Exhibitions

Reinhardt Dammn's Cold War

Scott Redford interviewed by Malcolm Smith

 

MALCOLM SMITH: Who is Reinhardt Dammn? What does he look like, where does he come from, where does he live, what does he do?

SCOTT REDFORD: Reinhardt Dammn is not his real name. He changed it by deed poll when he turned eighteen. His name is part-Dickens, part-punk. He renamed himself in the manner of Sid Vicious, Johnny Rotten and Billy Idol, confl ating the name of American painter Ad Reinhardt and the word 'damn'. Reinhardt is twenty-two and looks like a blond-haired surfer dude. He surfs, paints and sings in his band, whose name keeps changing but is usually Reinhardt Dammn + Honey Pump. It is rumoured that Reinhardt sells recreational drugs to his mates, to whom he is 'King of the Kids'. He is trying to break into the art world but, as he didn't go to art school and comes from a regional area, he has a hard time of it. He has some artworld supporters as he does have talent and more importantly 'front', but his relationship with art's 'powers that be' is fraught. In short, he hates them! Reinhardt is a conflicted lad. As one of his songs says, quoting Hamlet: 'Nothing's good or bad, but thinking makes it so' ('Me Hamlet NOT'). We don't know much about Reinhardt's early life. He lived with his mother at the Tugun/Currumbin end of the Gold Coast. His father was never around. It's debatable whether his mother knows for sure who his father was. She was a Suzi-Quatro-ish singer in a band in the early 1970s and now lives in Tasmania with her current husband. Reinhardt left Palm Beach/Currumbin High School at 15 (actually 14) and has lived in share houses ever since.

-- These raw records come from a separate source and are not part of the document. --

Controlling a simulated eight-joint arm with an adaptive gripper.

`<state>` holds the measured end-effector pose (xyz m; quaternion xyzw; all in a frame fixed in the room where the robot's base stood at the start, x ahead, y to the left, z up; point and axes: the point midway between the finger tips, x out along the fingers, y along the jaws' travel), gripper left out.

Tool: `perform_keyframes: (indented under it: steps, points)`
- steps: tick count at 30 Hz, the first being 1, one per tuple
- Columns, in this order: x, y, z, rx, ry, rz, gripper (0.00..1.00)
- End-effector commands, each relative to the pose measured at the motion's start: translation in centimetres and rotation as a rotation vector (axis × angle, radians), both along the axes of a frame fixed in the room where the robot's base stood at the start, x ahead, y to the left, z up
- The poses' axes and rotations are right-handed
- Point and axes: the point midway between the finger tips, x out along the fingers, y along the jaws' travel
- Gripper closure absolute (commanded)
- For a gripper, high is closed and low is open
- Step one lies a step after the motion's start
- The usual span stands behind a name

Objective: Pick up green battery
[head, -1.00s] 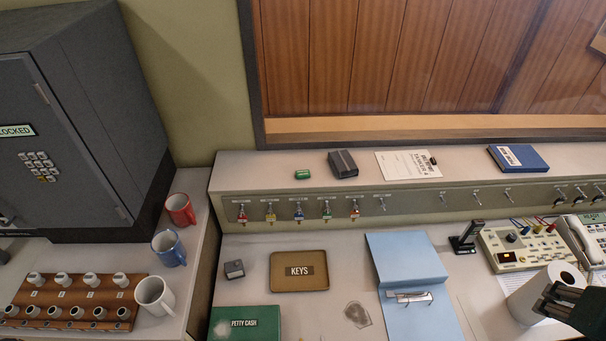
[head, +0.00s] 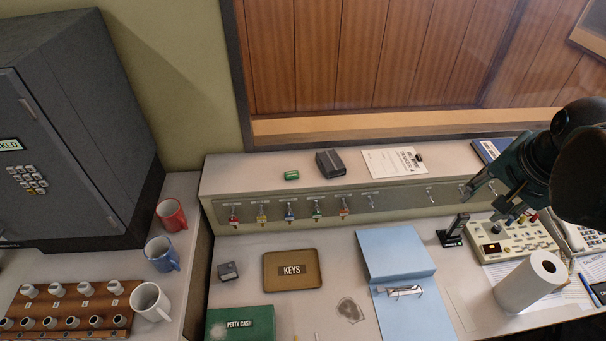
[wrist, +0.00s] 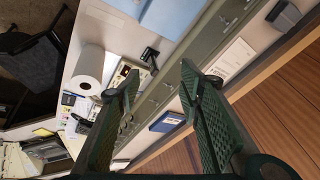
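The green battery (head: 291,175) lies on the raised shelf at the back, left of a dark grey box, in the head view. It does not show clearly in the wrist view. My gripper (head: 487,200) is at the right of the head view, above the beige control panel, well to the right of the battery. In the wrist view my gripper (wrist: 158,78) has its two dark green fingers spread wide with nothing between them.
The dark grey box (head: 330,163) stands beside the battery, with a paper sheet (head: 395,162) further right. Keys hang on hooks below the shelf. A paper roll (head: 530,281), blue folder (head: 396,252) and brown KEYS tray (head: 291,284) occupy the desk.

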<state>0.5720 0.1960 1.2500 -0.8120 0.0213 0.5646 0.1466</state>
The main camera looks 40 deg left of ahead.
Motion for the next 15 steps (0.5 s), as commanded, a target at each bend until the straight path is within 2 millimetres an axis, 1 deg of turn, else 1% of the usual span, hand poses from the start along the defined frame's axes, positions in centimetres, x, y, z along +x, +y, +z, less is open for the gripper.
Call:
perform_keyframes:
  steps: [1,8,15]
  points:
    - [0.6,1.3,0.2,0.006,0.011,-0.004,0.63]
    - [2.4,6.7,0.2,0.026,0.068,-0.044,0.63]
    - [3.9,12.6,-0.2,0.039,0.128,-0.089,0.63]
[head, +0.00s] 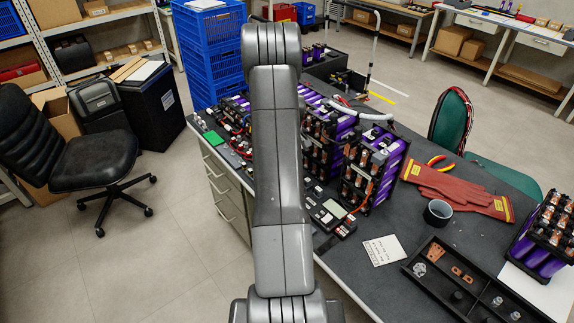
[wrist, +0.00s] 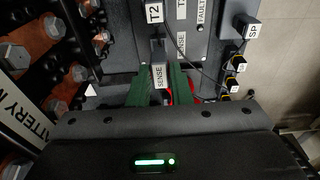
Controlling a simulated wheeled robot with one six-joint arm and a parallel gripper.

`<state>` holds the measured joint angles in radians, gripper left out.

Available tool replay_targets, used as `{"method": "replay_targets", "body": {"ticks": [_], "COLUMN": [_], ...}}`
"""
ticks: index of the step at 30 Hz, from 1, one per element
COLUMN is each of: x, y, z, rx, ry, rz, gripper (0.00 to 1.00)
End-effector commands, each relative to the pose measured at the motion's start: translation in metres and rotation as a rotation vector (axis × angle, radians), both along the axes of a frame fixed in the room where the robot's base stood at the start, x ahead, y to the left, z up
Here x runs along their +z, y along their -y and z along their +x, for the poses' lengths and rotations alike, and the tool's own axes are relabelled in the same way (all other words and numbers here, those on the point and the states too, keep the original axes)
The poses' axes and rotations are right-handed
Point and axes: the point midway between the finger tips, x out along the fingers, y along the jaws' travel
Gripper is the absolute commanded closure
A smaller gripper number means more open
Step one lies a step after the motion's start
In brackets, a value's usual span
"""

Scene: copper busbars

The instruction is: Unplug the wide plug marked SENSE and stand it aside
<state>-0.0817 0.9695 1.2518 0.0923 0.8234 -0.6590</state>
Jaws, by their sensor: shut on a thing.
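The plug with the white SENSE label (wrist: 158,76) shows in the middle of the wrist view, below a grey panel (wrist: 205,68). My gripper (wrist: 160,88) has its green fingers on either side of this plug and is shut on it. The plug's far end points up at the panel, where another printed SENSE marking shows. I cannot tell how deep the plug sits in its socket. In the head view my arm hides the gripper, the plug and the panel.
A T2 plug (wrist: 154,12) and an SP plug (wrist: 246,27) with a thin dark cable are close by. Busbars and bolts (wrist: 52,27) crowd the left. In the head view, battery modules (head: 372,170) stand on the dark bench, with gloves (head: 450,187) and a black tray (head: 437,252) at right.

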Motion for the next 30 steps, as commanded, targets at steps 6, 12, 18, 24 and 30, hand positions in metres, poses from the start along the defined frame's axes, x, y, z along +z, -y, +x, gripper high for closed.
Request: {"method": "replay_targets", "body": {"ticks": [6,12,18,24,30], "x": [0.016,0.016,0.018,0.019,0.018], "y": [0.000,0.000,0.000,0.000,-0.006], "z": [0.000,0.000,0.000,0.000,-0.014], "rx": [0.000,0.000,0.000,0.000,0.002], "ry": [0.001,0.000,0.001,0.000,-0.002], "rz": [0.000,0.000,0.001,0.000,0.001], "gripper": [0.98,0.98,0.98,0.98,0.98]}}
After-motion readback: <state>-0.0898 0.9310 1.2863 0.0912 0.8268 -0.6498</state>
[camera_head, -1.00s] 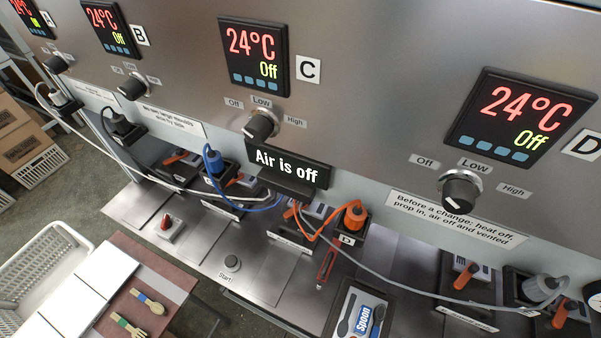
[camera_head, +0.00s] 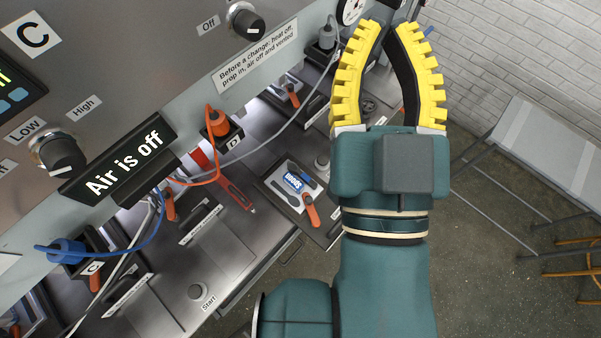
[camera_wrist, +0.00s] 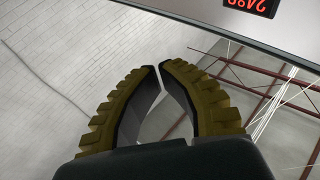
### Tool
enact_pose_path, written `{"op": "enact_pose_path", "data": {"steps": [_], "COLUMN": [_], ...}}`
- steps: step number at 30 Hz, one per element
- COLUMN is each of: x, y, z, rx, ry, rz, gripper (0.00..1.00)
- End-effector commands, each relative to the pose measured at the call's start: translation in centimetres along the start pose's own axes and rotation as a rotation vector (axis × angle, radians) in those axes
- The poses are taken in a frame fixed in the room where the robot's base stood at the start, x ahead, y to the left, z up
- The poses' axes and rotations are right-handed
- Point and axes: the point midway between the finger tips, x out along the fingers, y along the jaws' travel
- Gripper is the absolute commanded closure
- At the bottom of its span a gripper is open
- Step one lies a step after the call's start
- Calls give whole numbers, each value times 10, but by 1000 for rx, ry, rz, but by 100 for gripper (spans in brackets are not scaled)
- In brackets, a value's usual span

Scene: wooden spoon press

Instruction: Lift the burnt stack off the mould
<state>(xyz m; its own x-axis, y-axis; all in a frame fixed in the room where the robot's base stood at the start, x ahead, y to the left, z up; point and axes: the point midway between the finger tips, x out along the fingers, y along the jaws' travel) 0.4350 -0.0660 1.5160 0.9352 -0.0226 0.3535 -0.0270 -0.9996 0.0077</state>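My gripper (camera_head: 386,30) is in the right half of the head view, raised high, pointing toward the top of the picture. Its two yellow ribbed fingers bow outward and their tips come together with nothing between them; the wrist view also shows the tips together (camera_wrist: 159,67). A plate with dark spoon shapes and a blue "Spoon" label (camera_head: 293,183) lies on the press bench, left of my gripper and apart from it. I cannot make out a burnt stack or tell which part is the mould.
The steel bench (camera_head: 242,255) runs below the control panel. An orange handle (camera_head: 311,210) is beside the spoon plate. A red prop-like bar (camera_head: 235,193) lies near the orange plug (camera_head: 217,123). A sign (camera_head: 125,160) reads "Air is off". A grey table (camera_head: 550,150) stands right; open floor lies between.

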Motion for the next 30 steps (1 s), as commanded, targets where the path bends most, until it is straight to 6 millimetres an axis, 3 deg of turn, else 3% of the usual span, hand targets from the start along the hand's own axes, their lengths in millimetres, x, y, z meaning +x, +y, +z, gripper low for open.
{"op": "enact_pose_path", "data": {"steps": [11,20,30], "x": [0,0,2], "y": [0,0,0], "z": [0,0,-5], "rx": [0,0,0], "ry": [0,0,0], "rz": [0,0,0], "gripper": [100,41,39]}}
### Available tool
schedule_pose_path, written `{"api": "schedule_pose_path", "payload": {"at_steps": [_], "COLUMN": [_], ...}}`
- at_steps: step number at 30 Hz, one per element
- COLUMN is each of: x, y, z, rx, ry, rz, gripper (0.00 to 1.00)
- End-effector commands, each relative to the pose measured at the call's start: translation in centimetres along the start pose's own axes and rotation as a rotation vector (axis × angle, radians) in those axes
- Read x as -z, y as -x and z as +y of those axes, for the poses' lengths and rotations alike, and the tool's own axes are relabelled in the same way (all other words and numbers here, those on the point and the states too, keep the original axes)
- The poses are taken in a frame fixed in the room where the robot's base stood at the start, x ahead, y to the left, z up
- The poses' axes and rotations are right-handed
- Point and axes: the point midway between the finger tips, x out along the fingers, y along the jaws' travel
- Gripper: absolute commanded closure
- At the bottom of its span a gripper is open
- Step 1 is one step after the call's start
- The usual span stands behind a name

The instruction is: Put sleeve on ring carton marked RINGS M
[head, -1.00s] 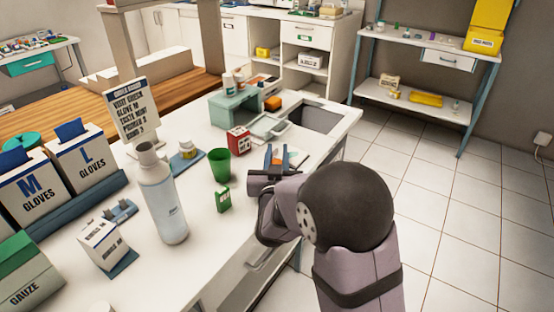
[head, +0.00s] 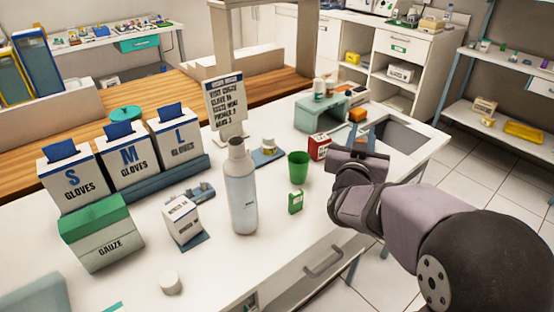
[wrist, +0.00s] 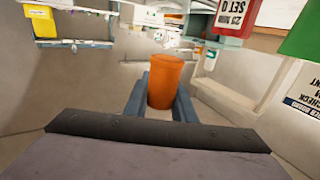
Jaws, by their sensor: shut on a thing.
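My gripper (head: 361,135) is over the right part of the white counter, just right of the red box. In the wrist view its blue fingers are shut on an orange cylinder (wrist: 164,82), which seems to be the sleeve. The cylinder stands up between the fingers; in the head view I cannot make it out clearly. A small white carton (head: 182,221) with dark print stands on a blue pad at the front left of the counter, well away from my gripper. It may be the RINGS M carton, but its print is too small to read surely.
A tall bottle (head: 241,190) stands between the white carton and my gripper. A green cup (head: 299,167), a small green box (head: 296,201) and a red box (head: 319,147) are nearer the gripper. Glove boxes (head: 130,151) and a gauze box (head: 98,237) line the left. A white cap (head: 170,282) lies in front.

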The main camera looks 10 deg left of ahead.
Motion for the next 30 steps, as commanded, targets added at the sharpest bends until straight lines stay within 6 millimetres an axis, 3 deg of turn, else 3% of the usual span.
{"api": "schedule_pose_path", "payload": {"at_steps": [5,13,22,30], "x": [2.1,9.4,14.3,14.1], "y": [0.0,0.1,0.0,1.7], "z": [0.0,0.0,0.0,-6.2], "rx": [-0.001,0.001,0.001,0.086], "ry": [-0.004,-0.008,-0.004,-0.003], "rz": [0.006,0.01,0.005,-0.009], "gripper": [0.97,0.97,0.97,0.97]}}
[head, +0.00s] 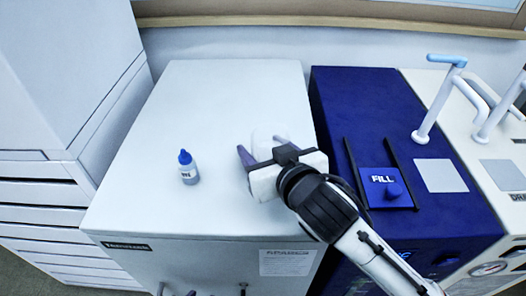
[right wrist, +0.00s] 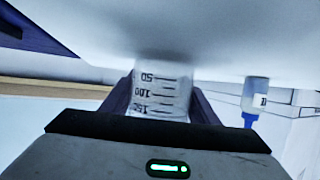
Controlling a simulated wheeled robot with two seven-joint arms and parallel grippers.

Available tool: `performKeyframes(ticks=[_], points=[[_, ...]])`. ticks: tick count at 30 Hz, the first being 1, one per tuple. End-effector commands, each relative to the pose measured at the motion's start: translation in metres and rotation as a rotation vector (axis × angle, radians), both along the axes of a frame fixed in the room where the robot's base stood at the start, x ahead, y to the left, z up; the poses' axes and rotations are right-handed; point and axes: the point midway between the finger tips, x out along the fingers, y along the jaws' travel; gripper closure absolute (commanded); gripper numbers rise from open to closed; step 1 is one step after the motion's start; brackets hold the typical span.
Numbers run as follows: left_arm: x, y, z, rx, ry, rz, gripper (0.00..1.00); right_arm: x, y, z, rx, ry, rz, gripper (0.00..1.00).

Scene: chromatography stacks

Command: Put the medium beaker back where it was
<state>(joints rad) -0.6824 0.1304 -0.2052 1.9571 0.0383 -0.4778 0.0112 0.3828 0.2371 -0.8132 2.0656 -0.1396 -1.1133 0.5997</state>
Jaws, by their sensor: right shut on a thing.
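The clear medium beaker (head: 267,137) is at the right side of the white cabinet top, faint against the white. In the right wrist view the beaker (right wrist: 161,88) shows upside down, with printed volume marks, between the two dark fingers. My right gripper (head: 262,150) is shut on the beaker from the front right. The beaker's base is at or very near the white top; I cannot tell whether it touches. My left gripper is not in view.
A small bottle with a blue cap (head: 187,168) stands left of the beaker on the white cabinet top (head: 150,215). To the right is a dark blue unit (head: 350,95) with a FILL panel (head: 383,188). White pipes (head: 437,105) rise farther right. The cabinet top's back left is clear.

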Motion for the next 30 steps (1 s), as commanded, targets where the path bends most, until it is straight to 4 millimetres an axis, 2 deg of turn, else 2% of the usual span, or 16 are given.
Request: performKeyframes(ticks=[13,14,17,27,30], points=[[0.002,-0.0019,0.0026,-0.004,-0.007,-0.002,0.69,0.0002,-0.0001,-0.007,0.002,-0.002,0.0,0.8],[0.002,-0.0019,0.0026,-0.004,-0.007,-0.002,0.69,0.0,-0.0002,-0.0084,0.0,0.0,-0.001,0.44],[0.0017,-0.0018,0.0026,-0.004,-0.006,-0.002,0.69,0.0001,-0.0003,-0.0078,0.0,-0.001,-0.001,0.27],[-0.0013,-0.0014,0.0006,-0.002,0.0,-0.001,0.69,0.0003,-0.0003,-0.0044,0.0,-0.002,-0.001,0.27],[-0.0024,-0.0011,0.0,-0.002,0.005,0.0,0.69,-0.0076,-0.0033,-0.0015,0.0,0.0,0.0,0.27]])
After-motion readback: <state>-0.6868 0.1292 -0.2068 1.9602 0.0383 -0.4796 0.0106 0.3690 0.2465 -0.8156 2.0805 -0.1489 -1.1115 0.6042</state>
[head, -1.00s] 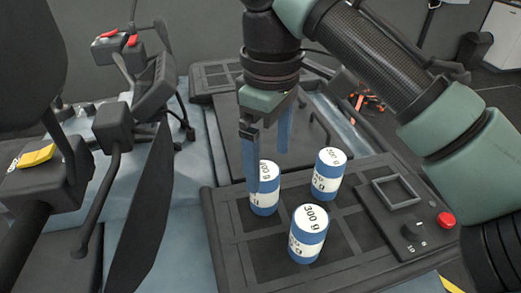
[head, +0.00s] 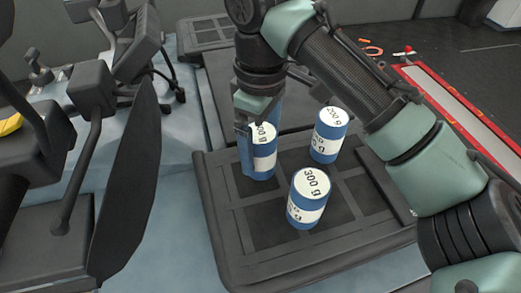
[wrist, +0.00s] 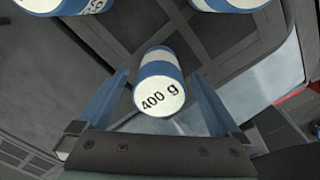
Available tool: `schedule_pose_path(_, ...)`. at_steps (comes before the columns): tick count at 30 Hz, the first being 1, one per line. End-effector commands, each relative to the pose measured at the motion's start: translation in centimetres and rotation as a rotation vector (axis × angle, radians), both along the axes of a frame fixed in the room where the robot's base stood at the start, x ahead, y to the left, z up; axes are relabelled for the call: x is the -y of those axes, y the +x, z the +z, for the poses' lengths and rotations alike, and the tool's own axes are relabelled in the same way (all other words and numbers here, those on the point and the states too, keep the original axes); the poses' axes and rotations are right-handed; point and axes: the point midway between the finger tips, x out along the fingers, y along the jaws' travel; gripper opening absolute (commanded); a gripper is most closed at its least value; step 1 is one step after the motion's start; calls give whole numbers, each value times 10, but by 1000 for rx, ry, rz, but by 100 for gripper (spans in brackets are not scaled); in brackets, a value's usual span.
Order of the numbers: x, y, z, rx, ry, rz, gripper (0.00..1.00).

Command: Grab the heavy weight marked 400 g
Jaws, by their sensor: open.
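The 400 g weight (wrist: 157,80), a blue and white cylinder, shows its printed top in the wrist view. In the head view this weight (head: 264,162) stands upright at the back left of the tray, its first digit hidden by a finger. My gripper (head: 258,145) is open with its blue fingers down on either side of this weight. In the wrist view my gripper (wrist: 158,76) has the weight between its fingers, with gaps visible on both sides.
The 300 g weight (head: 308,199) stands in front and the 200 g weight (head: 330,136) to the right, both close by. The dark gridded tray (head: 222,225) carries them. A black paddle-like part (head: 128,180) rises at the left.

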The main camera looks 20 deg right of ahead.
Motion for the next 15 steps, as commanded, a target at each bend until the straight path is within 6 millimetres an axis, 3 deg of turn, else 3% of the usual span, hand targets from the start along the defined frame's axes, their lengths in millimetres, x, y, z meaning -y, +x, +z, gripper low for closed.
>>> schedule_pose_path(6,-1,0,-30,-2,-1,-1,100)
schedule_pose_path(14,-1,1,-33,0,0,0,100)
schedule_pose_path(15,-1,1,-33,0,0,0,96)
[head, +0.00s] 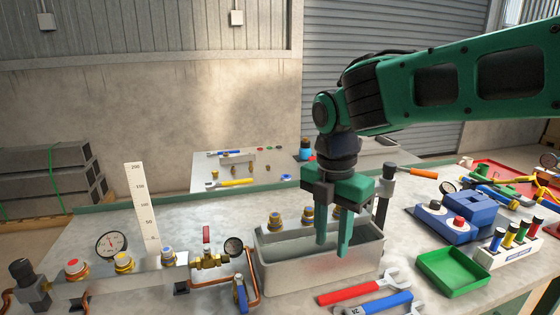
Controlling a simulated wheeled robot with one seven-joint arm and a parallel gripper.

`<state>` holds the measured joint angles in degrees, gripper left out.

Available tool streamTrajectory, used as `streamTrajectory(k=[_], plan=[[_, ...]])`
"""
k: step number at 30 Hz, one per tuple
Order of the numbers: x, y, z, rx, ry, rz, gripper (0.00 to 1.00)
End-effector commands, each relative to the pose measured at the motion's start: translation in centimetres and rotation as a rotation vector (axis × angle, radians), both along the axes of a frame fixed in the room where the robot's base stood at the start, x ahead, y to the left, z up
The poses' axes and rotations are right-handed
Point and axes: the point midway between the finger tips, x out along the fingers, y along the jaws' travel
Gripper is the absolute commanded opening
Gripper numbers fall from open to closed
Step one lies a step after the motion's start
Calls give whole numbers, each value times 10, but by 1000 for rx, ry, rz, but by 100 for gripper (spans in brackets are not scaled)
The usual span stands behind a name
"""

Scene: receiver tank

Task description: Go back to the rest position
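My gripper (332,243) hangs from my green arm and points straight down over the grey receiver tank (285,272). Its two green fingers stand apart with a gap between them, and I see nothing held there. The fingertips reach down into the outline of the open tank; I cannot tell exactly how deep they are. Brass fittings (276,220) stand along the tank's back side, partly hidden behind the gripper.
A red wrench (350,293) and a blue wrench (378,305) lie before the tank. A gauge manifold (130,278) with copper pipes stands left. A green tray (453,270), a blue vise-like block (455,217) and a marker holder (510,248) crowd the right.

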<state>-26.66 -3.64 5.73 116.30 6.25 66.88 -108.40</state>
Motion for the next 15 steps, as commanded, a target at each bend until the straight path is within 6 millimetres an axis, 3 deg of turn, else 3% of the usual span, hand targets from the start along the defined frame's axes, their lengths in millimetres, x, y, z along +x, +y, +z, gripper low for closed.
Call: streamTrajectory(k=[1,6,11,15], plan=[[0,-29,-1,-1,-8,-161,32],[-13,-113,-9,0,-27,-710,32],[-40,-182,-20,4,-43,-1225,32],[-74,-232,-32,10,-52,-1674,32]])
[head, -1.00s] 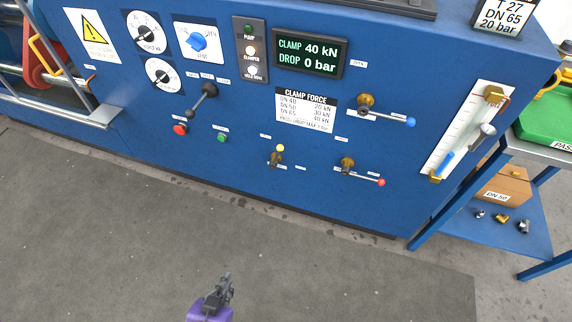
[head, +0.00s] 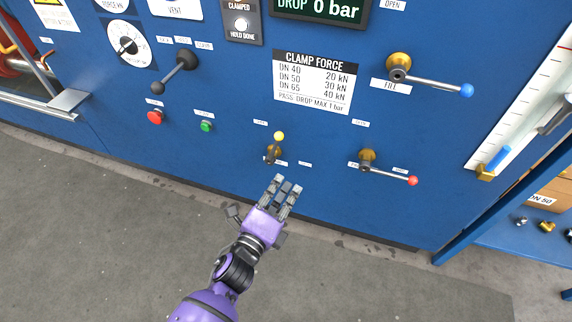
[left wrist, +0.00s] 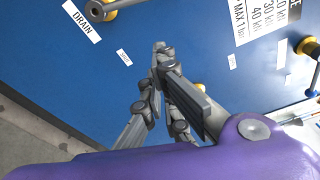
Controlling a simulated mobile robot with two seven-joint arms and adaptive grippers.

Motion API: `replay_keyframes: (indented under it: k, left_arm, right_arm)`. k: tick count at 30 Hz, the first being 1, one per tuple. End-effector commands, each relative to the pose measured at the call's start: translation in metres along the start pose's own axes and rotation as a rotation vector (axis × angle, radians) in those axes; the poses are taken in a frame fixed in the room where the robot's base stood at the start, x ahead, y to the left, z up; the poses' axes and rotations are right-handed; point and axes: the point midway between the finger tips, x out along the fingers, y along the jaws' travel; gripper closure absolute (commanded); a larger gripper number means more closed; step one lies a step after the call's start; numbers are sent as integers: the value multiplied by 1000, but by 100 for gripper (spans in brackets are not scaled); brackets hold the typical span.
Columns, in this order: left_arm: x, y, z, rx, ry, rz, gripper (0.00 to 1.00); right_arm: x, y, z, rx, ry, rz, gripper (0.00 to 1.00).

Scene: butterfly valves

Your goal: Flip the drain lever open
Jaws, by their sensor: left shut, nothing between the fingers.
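The drain lever is a short lever with a yellow ball (head: 279,136) on a brass hub (head: 271,154) low on the blue panel. Its ball points up. In the left wrist view its hub (left wrist: 100,10) is cut off at the top edge, beside the DRAIN label (left wrist: 83,21). My purple left gripper (head: 284,186) appears just below and right of the lever in the head view, apart from it. The left wrist view shows its grey fingers (left wrist: 163,52) shut and empty. My right gripper is not in view.
A red-ball lever (head: 390,174) points right beside the drain lever. A blue-ball fill lever (head: 430,82) is above it. Red (head: 155,117) and green (head: 206,125) buttons and a black-knobbed lever (head: 175,73) are to the left. A gauge (head: 520,110) is at the right.

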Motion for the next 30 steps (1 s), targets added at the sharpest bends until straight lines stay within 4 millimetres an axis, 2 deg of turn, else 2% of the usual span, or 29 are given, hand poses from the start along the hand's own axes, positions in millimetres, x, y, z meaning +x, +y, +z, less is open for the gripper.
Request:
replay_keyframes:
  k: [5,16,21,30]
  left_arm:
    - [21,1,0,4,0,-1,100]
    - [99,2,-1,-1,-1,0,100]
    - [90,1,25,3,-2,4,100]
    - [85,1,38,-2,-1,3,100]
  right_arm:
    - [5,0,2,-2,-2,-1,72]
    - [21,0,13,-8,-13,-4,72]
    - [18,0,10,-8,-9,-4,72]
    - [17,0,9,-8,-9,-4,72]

What is your relationship with Reinhardt?

Reinhardt is not an alter ego, he is a fictional character. I'm working on the proposed film of Reinhardt's life as a scriptwriter and set designer, maybe also as co-director if it comes off. It's one of two screenplays I'm writing. I dream up songs for Reinhardt's band (and new band names). I make new artworks for him, often based on styles of my work from the 1980s, mainly the black combine-paintings and the six metre wedge-shaped Cold War paintings. Having been consigned to the discount bin of that 'power mirror' we call local Cold War art history, these works have become 'useful' again. (Actually Power Mirror could be a good Honey Pump album title).

When you made the Cold War paintings, they referred to American abstraction from the Cold War 1950s to the 1970s, from Ellsworth Kelly to Ronald Bladen and Richard Serra. But what are Reinhardt's 'wedges' about? What inspired him to create them? What does he think they mean? How does he want us to respond to them?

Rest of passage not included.